Saturday, June 30, 2012

Writing to try to hit commercial targets

As I mentioned in my post on the Barnes & Noble group panel last week, one of the questions we received was whether we ever tried to write to hit particular commercial targets.  The questioner was also wondering if we felt writers should do that.

As I said then, my answer was a resounding, "Never!"  I wanted to go a bit more into my thinking, though, because the question is fair, and I see a lot of writers choosing to go the other way.

One of the reasons I don't bother even trying to shape a work toward a target is that the whole enterprise is a mug's game. No one knows what makes this book a bestseller and that one a commercial failure.  No one has a formula for success.  Sure, many people know how to leverage an existing author's well-known name into additional successes, but the path to making any arbitrary book a hit is simply unknown. 

Another of the reasons I don't go down this road is that I'm not writing solely to make money.  Yes, I like selling my work, and, yes, I deeply wish every single one of my novels was a multi-million-copy-selling, New York Times list-topping bestseller, but I write for the only reason I consider worthwhile: because I have to.

The biggest reason I don't aim for commercial targets, though, is in no way practical. It's personal: My writing is the one thing in my life that is utterly and completely mine.  Here I'm discussing the work, of course, not the rest of it--not the marketing, the covers, etc.  Others control all of that, but I control the work itself, the words on the page/screen.  It is my art, as pretentious as that may sound, and I want it to be my own.  So, if you like it, great, I get that credit.  If you don't like it, I'm sorry, and I get that blame. 

My way, of course, does not have to be anyone else's way.  If you're a writer and a given path works for you, great; go for it.  For me, though, the only way forward is to tell the stories that I most need to tell, and then to hope for the best commercially. 


Anonymous said...

Of course it all has to be written for at least the you who hasn't written it perspective. So its something you would not want only to write but to read.

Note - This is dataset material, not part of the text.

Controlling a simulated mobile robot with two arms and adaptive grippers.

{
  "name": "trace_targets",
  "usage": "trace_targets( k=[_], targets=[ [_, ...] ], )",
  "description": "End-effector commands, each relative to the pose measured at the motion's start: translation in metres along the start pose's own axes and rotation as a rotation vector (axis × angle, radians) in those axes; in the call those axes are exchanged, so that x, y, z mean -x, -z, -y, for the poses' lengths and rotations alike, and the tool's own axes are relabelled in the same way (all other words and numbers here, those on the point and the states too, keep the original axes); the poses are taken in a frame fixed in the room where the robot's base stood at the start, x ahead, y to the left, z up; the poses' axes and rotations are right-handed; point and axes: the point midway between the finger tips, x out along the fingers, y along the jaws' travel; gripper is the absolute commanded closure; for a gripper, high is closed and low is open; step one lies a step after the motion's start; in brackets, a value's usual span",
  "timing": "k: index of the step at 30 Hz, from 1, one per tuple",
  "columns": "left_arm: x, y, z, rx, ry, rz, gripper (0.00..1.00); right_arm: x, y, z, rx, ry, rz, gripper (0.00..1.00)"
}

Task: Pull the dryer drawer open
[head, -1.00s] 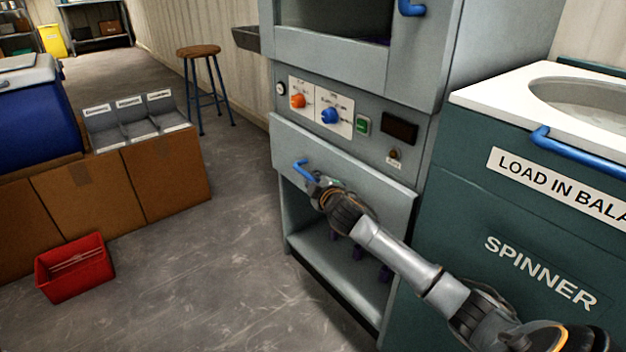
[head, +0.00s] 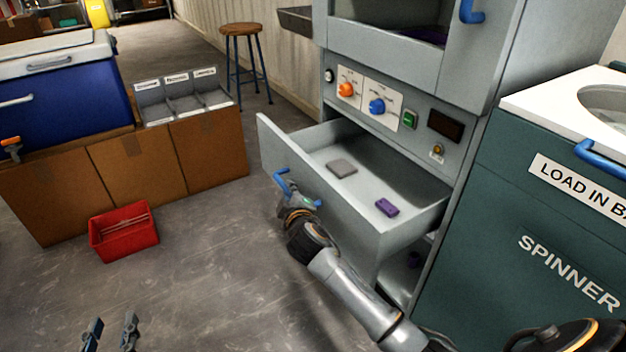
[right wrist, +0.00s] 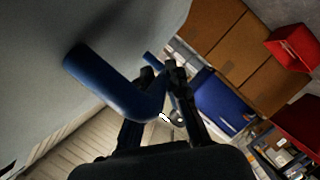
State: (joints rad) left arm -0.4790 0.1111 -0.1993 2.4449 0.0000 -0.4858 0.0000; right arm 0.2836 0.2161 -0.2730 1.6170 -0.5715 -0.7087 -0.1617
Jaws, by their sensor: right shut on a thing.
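The dryer drawer (head: 320,205) is a grey drawer that stands well open below the dryer's control panel (head: 385,105). A grey block (head: 341,168) and a purple block (head: 387,207) lie inside it. My right gripper (head: 288,190) is shut on the drawer's blue handle (head: 280,178) at the drawer front. In the right wrist view the blue handle (right wrist: 105,82) runs to the fingers of the right gripper (right wrist: 163,78), and part of the grip is hidden. My left gripper (head: 110,333) shows at the bottom edge with its fingers apart and nothing between them.
The spinner cabinet (head: 500,215) stands close on the right. A red bin (head: 124,240) sits on the floor before the cardboard boxes (head: 205,155). A stool (head: 240,31) stands behind. The floor between the red bin and the drawer is clear.

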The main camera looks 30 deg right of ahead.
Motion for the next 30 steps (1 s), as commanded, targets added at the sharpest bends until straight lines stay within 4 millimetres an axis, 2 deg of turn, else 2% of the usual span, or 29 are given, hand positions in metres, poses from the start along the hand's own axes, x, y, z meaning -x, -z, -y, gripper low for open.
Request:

And if a writer completely writes for self then the overall story will suffer. You didn't become as good a writer as you are by not thinking about your audience. So in the end even with the way you worded it, this still comes across as anti-sale out talk about other authors. At least to me.

Which is a little funny because you did it so politely. saying "I am not going to sale out Ever!! Not that selling out is bad or anything." lol


Mark said...

Thanks for the note, Rehcra. You definitely made me think. FWIW, I absolutely did not mean it as an anti-sellout jab at the other writers. I honestly meant it as a statement of what I've chosen. I did not want to give the impression of attacking anyone.